Kazalara, sakarlıklara da açık olduğumuz bu günlerde, Mars yönetiminde olduğu için, yangınlara da dikkat etmek gerekir. Allah korusun, hızlı bir şekilde büyüyen yangınlar büyük zararlara sebep olabilir. Bu konuda dikkatsiz davrananları uyaralım, kendimiz de bu konuda titiz ve dikkatli olalım! Silahlar da Mars yönetimindedir, unutmayalım. Pek çok astroloğun belirttiği gibi, Antares savaşçı doğada bir yıldızdır. Silahlar potansiyel bir şiddet aracıdır ve agresyon anında bir anlık gözü karalık, istenmeyen sonuçları beraberinde getirebilir! Eğer gözü kara hareket edersek, yangına körükle gidersek, büyük kavgalar çıkabilir, hatta cinayetler artabilir önümüzdeki günlerde…

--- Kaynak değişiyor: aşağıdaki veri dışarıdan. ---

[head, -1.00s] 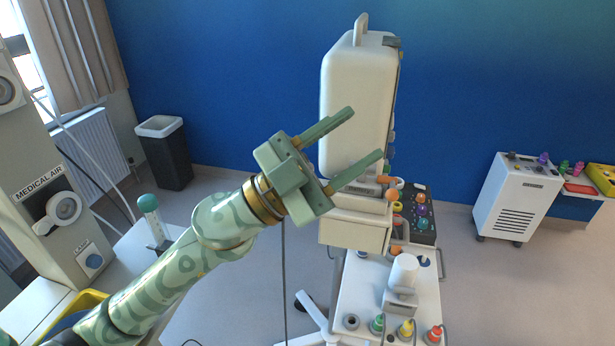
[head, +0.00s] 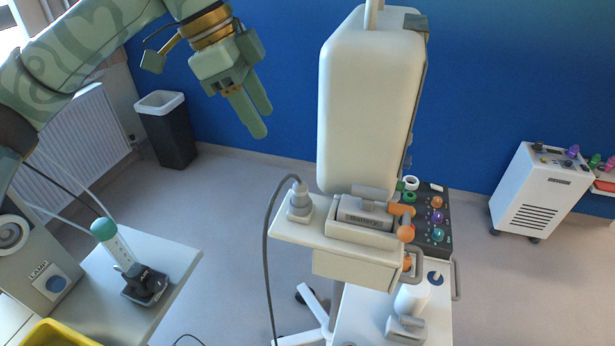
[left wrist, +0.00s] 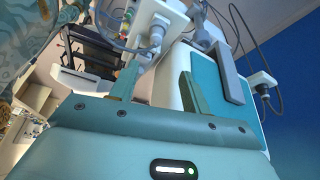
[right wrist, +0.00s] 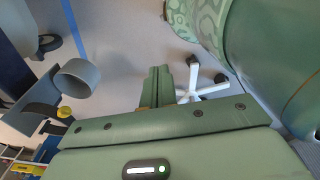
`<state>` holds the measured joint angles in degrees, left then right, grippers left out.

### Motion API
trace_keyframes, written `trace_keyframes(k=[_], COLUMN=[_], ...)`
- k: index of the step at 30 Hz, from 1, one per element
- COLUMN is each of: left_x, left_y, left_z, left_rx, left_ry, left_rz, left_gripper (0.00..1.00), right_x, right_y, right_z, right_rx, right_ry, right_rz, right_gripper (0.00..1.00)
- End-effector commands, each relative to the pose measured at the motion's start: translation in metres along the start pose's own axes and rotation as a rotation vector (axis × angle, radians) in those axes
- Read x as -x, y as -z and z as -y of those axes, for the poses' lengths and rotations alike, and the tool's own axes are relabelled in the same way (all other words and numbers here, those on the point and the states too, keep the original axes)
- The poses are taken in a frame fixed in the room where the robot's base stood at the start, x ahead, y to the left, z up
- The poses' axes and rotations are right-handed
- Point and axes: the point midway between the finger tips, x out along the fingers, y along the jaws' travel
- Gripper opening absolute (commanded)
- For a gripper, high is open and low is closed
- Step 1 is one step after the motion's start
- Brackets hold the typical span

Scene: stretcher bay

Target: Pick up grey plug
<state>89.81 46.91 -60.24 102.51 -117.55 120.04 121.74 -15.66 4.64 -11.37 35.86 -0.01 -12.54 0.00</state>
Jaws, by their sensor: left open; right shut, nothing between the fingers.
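The grey plug (head: 300,202) stands on the left part of the cream shelf (head: 320,236) below the big cream machine in the head view. A dark grey cable rises from its top and loops down to the left. My left gripper (head: 262,122) is open and empty, above and to the left of the plug, clear of it. In the left wrist view its open fingers (left wrist: 158,76) point toward the equipment; I cannot tell the plug for certain there. My right gripper (right wrist: 160,72) is shut and empty over the floor; it is not in the head view.
The tall cream machine (head: 368,105) stands right behind the shelf. A battery block (head: 366,216) and orange knobs sit right of the plug. Floor between is open.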

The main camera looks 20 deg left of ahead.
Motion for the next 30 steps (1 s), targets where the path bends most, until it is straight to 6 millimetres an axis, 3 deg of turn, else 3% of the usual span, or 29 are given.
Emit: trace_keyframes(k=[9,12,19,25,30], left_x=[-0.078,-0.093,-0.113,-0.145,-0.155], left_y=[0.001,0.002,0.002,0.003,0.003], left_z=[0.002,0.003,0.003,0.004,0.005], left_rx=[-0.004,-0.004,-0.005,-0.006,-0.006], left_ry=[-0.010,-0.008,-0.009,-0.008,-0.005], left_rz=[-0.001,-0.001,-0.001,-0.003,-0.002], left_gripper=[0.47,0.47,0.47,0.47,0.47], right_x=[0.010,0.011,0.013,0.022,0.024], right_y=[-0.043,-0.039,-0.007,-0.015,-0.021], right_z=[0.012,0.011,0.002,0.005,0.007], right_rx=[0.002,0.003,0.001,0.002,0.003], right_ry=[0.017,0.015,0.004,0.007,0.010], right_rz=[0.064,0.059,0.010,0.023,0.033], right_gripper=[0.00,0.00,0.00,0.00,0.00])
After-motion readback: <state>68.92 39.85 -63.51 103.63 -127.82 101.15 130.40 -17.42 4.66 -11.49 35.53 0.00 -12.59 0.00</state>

Antares ile kavuşum yapan ve onun enerjisinin dışavurumuna kaynak olacak diğer gezegen Satürn’dür. Satürn, başarıyı ancak zor bir yolda sabırla ve ağırbaşlılıkla yüründüğünde verir. Antares ile birlikte okuduğumuzda, girişilen işlerde muzaffer olmak için büyük sorumluluk almak, elini taşın altına koymak, sistemli ve düzenli hareket etmek, oyunu kuralına göre oynamak gerekecektir. Ayağı yere basan, sağlam donelerle ilerlemek, başarının en önemli faktörlerinden biri olacaktır.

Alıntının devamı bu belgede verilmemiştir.